La quantité d'énergie solaire et éolienne devra être multipliée par 18 d'ici 2050 pour combler ce manque et éliminer complètement le nucléaire de l'équation. « Cette solution nécessiterait la création de projets de construction d’énergie éolienne et solaire à un rythme annuel moyen jamais vu au Canada : il faudrait construire chaque année en moyenne plus de 2 200 nouvelles éoliennes de 4 MW et plus de 160 nouveaux parcs solaires de 10 MW. Le transport interprovincial devra également être développé à un rythme sans précédent », estime l'étude.

Et le nucléaire?

Le rapport de la Fondation David Suzuki met de l'avant une mise à l'écart de l'énergie nucléaire pour atteindre les cibles climatiques. Les coûts de rénovations exorbitants des centrales existantes et la fermeture adéquate de celles qui ne sont plus fonctionnelles, de même que la disposition des déchets radioactifs, sont des inconvénients majeurs de ce type d'énergie. Les ressources renouvelables restent plus profitables à long terme, conclut la recherche.

Le travail mené par Caroline Lee est similaire à celui de la Fondation, et les conclusions sont sensiblement les mêmes. Seules différences entre les deux rapports : l'élimination du nucléaire, une diminution de l'hydro-électricité et la mise de côté des stratégies de compensation et de stockage de carbone.
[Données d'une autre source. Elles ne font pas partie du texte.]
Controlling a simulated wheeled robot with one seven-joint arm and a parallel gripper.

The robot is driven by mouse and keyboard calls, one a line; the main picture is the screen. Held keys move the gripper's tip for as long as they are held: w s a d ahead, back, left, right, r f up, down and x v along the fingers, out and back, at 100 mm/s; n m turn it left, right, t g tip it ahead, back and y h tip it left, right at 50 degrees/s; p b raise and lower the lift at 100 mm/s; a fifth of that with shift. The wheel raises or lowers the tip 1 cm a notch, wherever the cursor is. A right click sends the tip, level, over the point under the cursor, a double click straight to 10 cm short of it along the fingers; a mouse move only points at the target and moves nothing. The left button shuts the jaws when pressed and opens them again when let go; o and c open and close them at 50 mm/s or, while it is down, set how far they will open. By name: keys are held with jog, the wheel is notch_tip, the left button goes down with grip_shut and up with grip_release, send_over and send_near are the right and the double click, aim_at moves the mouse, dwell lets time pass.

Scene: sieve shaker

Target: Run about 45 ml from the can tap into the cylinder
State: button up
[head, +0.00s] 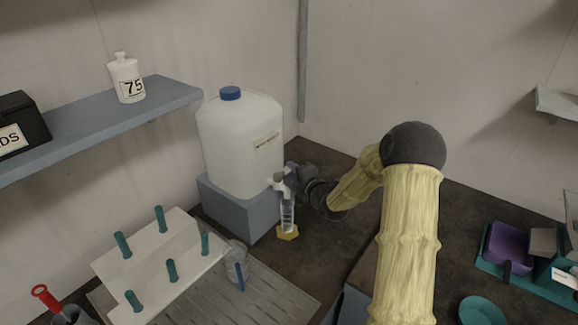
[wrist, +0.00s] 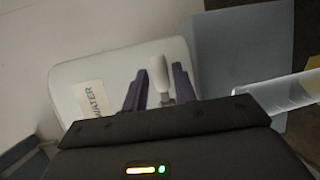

« Chaque approche a des forces et des faiblesses. Tout demeure possible, mais nous avons besoin d'une grande réflexion collective au sujet du type de système électrique que nous souhaitons », explique Caroline Lee. Elle ajoute que ce débat doit prendre forme immédiatement dans l'espace public en raison de la somme considérable de travail qu'il reste à faire. Pratiquement toutes les nouvelles infrastructures énergétiques doivent soit être éoliennes ou solaires, soit pouvoir stocker l'électricité, pour atteindre l'objectif de 2035, estime-t-elle.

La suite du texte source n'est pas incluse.